I would love to have lights along my front walk and the pole-type lights around my patio. I would prefer standard rather than solar. Would this be a major job? I have a long front walk that would probably take about 20 lights and I'd like to have about 4 - 6 around the patio. Buying the lights is not an issue, I'm just wondering how difficult it would be to have them installed.

sharon

FirTrader 10-14-2005 08:46 PM

If you mean those little moonbeams or whatever they're called, I don't think they're very hard at all. The whole string of lights is the "appliance" so code doesn't even come into it. Just stick em in and hide the wire.

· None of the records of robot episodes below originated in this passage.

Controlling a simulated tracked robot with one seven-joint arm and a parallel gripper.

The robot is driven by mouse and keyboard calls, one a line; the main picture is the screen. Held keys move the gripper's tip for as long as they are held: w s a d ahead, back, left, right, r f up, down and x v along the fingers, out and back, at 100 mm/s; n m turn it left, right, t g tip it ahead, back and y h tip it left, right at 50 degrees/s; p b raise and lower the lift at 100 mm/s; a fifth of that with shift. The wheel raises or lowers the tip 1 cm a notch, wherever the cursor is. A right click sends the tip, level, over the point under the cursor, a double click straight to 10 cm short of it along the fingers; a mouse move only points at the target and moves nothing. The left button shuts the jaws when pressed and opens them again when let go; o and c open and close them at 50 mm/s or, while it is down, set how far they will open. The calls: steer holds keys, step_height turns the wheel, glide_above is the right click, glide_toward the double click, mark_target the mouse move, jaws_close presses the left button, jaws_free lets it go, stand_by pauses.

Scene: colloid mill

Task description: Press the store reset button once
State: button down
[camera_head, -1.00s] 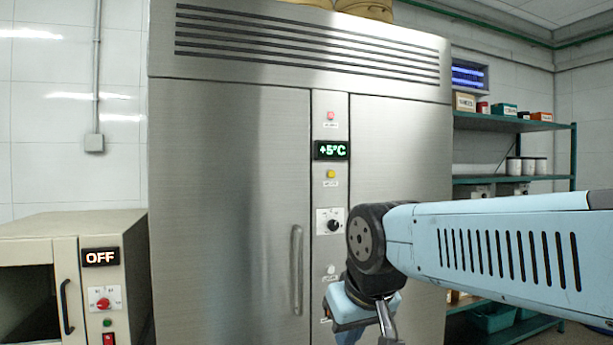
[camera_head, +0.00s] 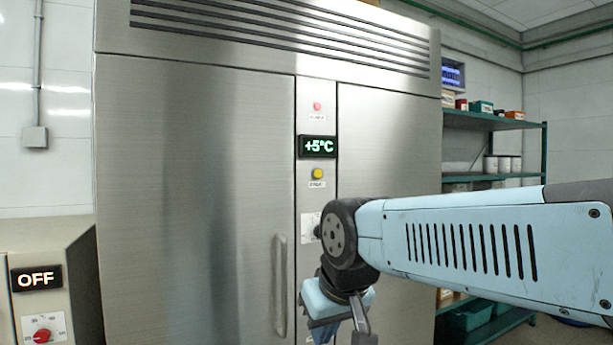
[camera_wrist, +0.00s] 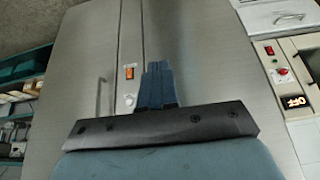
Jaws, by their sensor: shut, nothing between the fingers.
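The store is a tall steel cabinet (camera_head: 190,180) with a narrow control strip between two doors. The strip carries a red button or lamp (camera_head: 317,106), a green +5°C display (camera_head: 317,146) and a yellow button (camera_head: 317,174). Their small labels are too blurred to read. A dial plate (camera_head: 309,228) below is partly hidden by my arm. In the wrist view, upside down, an orange switch (camera_wrist: 129,72) and a round white button (camera_wrist: 129,100) show on the strip. My gripper (camera_wrist: 158,70) is shut and empty, beside these in the picture; its distance from the cabinet is unclear.
A beige oven-like unit (camera_head: 40,270) with an OFF display stands at the left. A vertical door handle (camera_head: 281,285) sticks out left of the strip; another handle (camera_wrist: 103,97) shows in the wrist view. Green shelving (camera_head: 500,123) stands at the right.

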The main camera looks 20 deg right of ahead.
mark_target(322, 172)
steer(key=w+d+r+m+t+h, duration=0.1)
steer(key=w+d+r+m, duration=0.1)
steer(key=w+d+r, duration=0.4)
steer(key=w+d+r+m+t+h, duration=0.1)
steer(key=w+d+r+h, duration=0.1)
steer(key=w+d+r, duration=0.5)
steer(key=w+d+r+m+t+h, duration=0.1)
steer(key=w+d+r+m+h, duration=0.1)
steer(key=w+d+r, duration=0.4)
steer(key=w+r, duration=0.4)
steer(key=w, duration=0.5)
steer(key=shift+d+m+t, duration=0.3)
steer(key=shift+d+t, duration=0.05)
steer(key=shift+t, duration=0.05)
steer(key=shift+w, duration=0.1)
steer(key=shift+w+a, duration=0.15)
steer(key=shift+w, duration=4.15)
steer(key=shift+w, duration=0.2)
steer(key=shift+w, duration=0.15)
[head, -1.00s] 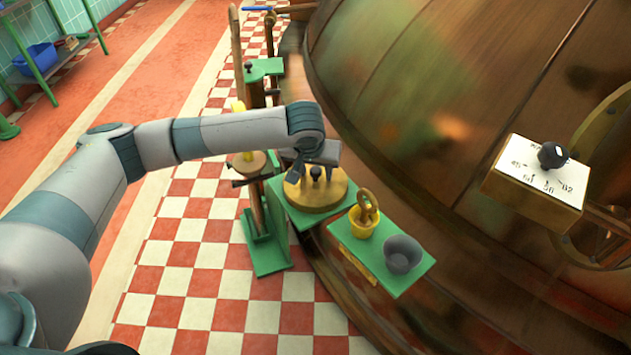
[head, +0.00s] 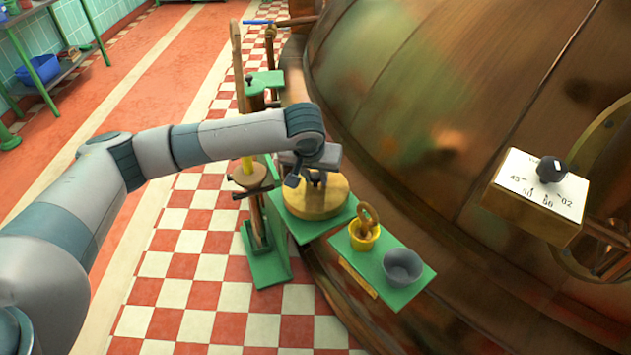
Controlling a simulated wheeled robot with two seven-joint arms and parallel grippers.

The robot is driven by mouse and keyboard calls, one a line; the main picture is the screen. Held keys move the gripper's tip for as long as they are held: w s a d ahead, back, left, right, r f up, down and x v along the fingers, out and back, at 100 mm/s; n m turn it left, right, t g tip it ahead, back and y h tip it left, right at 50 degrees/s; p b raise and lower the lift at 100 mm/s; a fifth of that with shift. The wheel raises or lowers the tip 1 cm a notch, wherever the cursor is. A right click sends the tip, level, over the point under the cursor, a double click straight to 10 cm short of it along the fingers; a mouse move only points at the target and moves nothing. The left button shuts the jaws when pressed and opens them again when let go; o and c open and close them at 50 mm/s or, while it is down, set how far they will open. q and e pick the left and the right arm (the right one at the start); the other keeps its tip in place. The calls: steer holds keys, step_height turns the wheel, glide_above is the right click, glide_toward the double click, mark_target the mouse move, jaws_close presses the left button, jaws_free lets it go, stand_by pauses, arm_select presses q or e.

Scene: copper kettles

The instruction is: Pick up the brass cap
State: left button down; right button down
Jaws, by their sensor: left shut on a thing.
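The brass cap (head: 316,203) is a round, flat, gold-coloured disc with a dark knob (head: 315,178) on top. It appears to rest level on a green stand plate (head: 290,226) beside the copper kettle. My left gripper (head: 308,180) comes down over the cap from above, with its dark fingers at the knob. It is shut on the cap by that knob, which the fingers partly hide. Any small gap under the cap cannot be made out. My right gripper is not in view.
A green shelf (head: 410,293) in front of the cap holds a yellow cup (head: 364,238) with a brass ring and a grey cup (head: 402,266). The copper kettle (head: 430,120) fills the right. A dial box (head: 530,205) juts out there. A wooden post stands left of the cap.

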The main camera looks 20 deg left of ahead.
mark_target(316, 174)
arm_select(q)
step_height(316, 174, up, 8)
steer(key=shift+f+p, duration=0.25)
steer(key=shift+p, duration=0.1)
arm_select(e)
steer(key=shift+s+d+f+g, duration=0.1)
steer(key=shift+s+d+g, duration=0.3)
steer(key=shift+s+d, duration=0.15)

If you are looking to suspend proper exterior lights, then you need to figure out how they are going to be wired - in the air, or from underground. Either way, I think you'd be best to hire that out. Exterior electrical you don't want to go wrong.

john rivers 11-11-2005 03:26 AM

outdoor lights
 
Quote:

Originally Posted by sharon
I would love to have lights along my front walk and the pole-type lights around my patio. I would prefer standard rather than solar. Would this be a major job? I have a long front walk that would probably take about 20 lights and I'd like to have about 4 - 6 around the patio. Buying the lights is not an issue, I'm just wondering how difficult it would be to have them installed.

sharon

It shouldnt be difficult to accomplish. Do you want to use low voltage, or 120 volt lighting?

Sparky 12-01-2005 06:52 AM

If you are referring to low-voltage lighting this should be a pretty easy job. You will just need to plan things out first. If this is going to be "standard" lighting at 120volts and you want over 20 lights. You will need to add 2 or more circuits to your panel and run the applicable wire. Code here in Canada states no more than 12 devices on one circuit(80% of circuit). Like 12 lights or recepticales. So if you want 20 lights plus the oth 4-6...you will difintaly need 2 more circuits. That would need to be done by an electrician.

Rocky 12-03-2005 05:31 PM

Low voltage is the way to go. One consideration will be where to get power from. Low voltage lighting uses a transformer that changes supply voltage (120 volts) to low voltage (12-24 volts). You'll need a place to locate the transformer and time clock. You can buy a complete kit. Installation is simple; Place the lights where you want them, run the wire between lights and to the transformer-bury the wire-avoid future problems really bury the wire, mount the transformer to a wall and plug it in. Good Luck.

Rocky
www.dpinspect

powrofone 12-04-2005 09:07 AM

Sharon,
If you go low voltage make sure to go with GOOD low voltage lighting. (Kitchler makes a good system) Spend the money upfront and buy good quality lights! The cheapy Malibu style lights from the home improvement stores are just that....cheap. If you buy good lights now the money you spend will actually save you money in repairs, service calls, and frustration in the long run.